WHAT TO DO: Copy out each line exactly; pictures stay out of the copy.

■ ■ ■ ■

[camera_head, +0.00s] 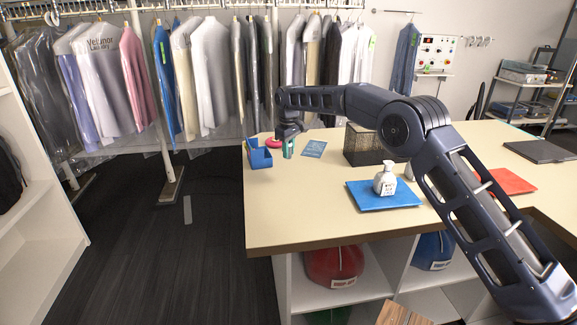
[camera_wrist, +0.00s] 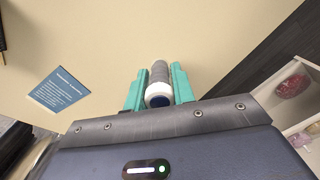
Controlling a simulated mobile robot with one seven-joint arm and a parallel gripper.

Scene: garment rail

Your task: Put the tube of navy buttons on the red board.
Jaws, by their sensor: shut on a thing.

■ ■ ■ ■

SOLVED PROBLEM:
[camera_head, +0.00s] 
[camera_wrist, +0.00s] 
Controlling a simulated mobile robot with one seven-joint arm and a parallel gripper.

Scene: garment rail

Your task: Put the tube of navy buttons on the red board.
Jaws, by their sensor: shut on a thing.

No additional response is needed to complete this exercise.